If I make it easy to break in or easy to impersonate me and all of the controls to make everything editable and to be able to steal everything all at once.

That's all of the back office. That's another metaphor. The front office and the back office.

You don't put your file cabinets with all of your important documents from a business...you put those in secure, locking file cabinets in the back office, which has more security and less access, more surveillance perhaps, etc.

In the front office, you have whatever merchandise you're willing to put at risk.

And even then, you might wanna put it behind glass, in display cases, or even lock it up in various ways, but still visible.

That's the idea of the way most websites are operating now. Everything's in the front office.

That's an even better metaphor than the car in the garage.

It's the front office. And the back office.

Front office and back office is the legacy meat space, brick and mortar way of segregating the highest value, highest risk assets of your company your business, keeping those in a highly secured environment where they're way less likely to be tampered with, stolen or damaged.

That model, that paradigm, from the in real life world, did not, for some reason, hold up in the digital world. It became too tempting to commingle the back office and the front office and make it all be in one easily breachable environment.

So this shift towards a more secure paradigm of segregating front and back office.

The way to do that is to say, okay, I'm gonna publish my website, and every time I edit it and add content to it, I may be sacrificing a little bit of dynamic functionality, but not necessarily if, if done right, if that's an important objective, you need to have real time social engagement features and whatnot. Even then there's ways to kind of be smarter about protecting that process.

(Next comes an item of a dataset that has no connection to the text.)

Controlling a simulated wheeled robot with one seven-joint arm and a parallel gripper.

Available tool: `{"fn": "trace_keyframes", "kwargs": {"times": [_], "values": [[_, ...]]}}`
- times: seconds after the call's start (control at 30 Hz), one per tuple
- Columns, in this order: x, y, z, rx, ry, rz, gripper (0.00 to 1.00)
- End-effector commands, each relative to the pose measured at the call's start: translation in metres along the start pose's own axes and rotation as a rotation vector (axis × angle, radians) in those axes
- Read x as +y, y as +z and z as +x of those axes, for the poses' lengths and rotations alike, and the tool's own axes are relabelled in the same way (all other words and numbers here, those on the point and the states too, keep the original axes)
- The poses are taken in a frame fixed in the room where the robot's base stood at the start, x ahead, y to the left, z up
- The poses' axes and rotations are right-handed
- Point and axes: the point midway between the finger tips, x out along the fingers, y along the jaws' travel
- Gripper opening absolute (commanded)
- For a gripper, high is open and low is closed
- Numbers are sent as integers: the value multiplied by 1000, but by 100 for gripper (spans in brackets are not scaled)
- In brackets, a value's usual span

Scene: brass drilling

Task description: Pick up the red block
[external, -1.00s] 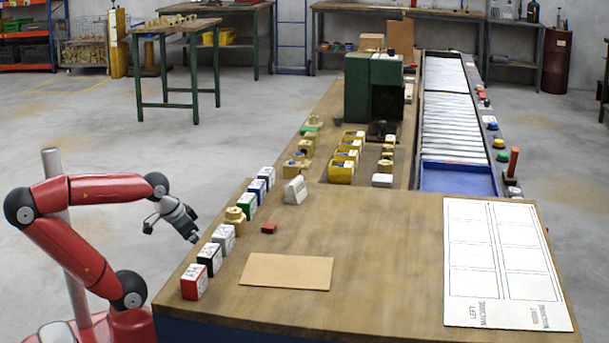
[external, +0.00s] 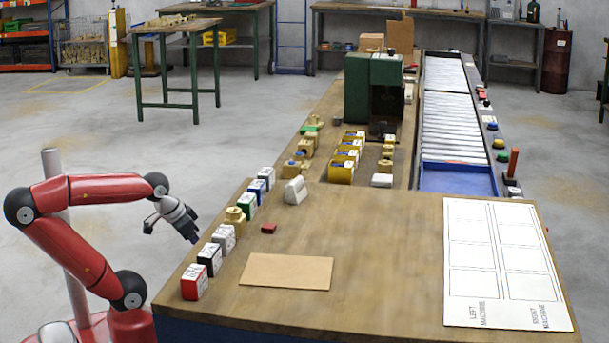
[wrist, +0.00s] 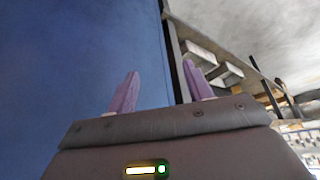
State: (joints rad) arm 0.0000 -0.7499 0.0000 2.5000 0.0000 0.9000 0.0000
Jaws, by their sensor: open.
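A small red block (external: 269,228) lies on the wooden table, right of the row of blocks. A larger block with red sides and white marked faces (external: 194,283) stands at the near end of that row. My gripper (external: 194,239) is off the table's left edge, left of the row and apart from both blocks. In the wrist view my gripper (wrist: 160,88) is open, with nothing between its two fingers. No red block can be made out in the wrist view.
The row also holds black, grey, yellow, green and blue blocks. A tan sheet (external: 286,271) lies on the table (external: 390,260), and a white marked board (external: 503,262) lies at right. A blue panel (wrist: 60,70) fills the wrist view's left. The table's middle is clear.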

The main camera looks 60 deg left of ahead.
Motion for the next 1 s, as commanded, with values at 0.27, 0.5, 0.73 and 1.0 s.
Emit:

But if you can get away with it, if you can get by with more static and less dynamic features, if that can work for you, like it's working for me, then it makes sense to to use Web 1.0.

To put it bluntly, web 1.0 was far more secure and had far less attack surface that was vulnerable and exposed to the Internet. Because the administration panel didn't exist in a web portal.

The administration panel was you logging into your local computer with your administration password or your user password, you editing the files on a local machine, and then through a very narrow pathway, taking the finished product of those files and publishing them through what would be called FTP, or secure FTP.

The idea is the corridor between your siloed private computer workstation, even if it's connected the Internet, which doesn't have to be a lot of times, if you wanted to be very secure and air gapped, you could do all your Web development offline.

Which is pretty much what I do at this point. I do all the page development offline, and then I only sparingly connected the Internet just to publish it, and then I shut it off.

I don't even wanna be connected all the time on my local machine.

It's just more time exposure to risk.

That sounds paranoid, but it's really not. It's very intelligent, I promise.

So this paradigm shift for security is to move away from having everything, all the administration levers and dials and knobs, and certainly any of the private personal data of your users, their contact information, they're building information, their credit card information, potentially all those things.

It's highly regulated, but a lot of people are lax about it, and it's not highly enforced.

If you're not in the top tier of e commerce, people get away with murder when it comes to poor cyber security and customer data.

And breaches happen all the time, I pay attention. I read the data breach today news stories, and it's a non stop horror show, it's mortifying.

So spare you all that gory details. But for those who find this interesting, I'm gonna get into some of the ways that I have restored some of the functionality of content management systems in a more secure and local environment.

It takes a lot more time if you take full responsibility and you're writing every line of code yourself, which is what I'm doing, with some acknowledgment, of course, that I may be adapting snippets of code, but I write 99 % of my own code.

And whatever I don't write, that I have to implement and adapt. I am reading it. I'm testing it. I'm aware of whether or not it's making any expected or unexpected, what are called network calls, trying to grab resources from other places, different style sheets and scripts, and all of that madness that happens when you don't pay attention.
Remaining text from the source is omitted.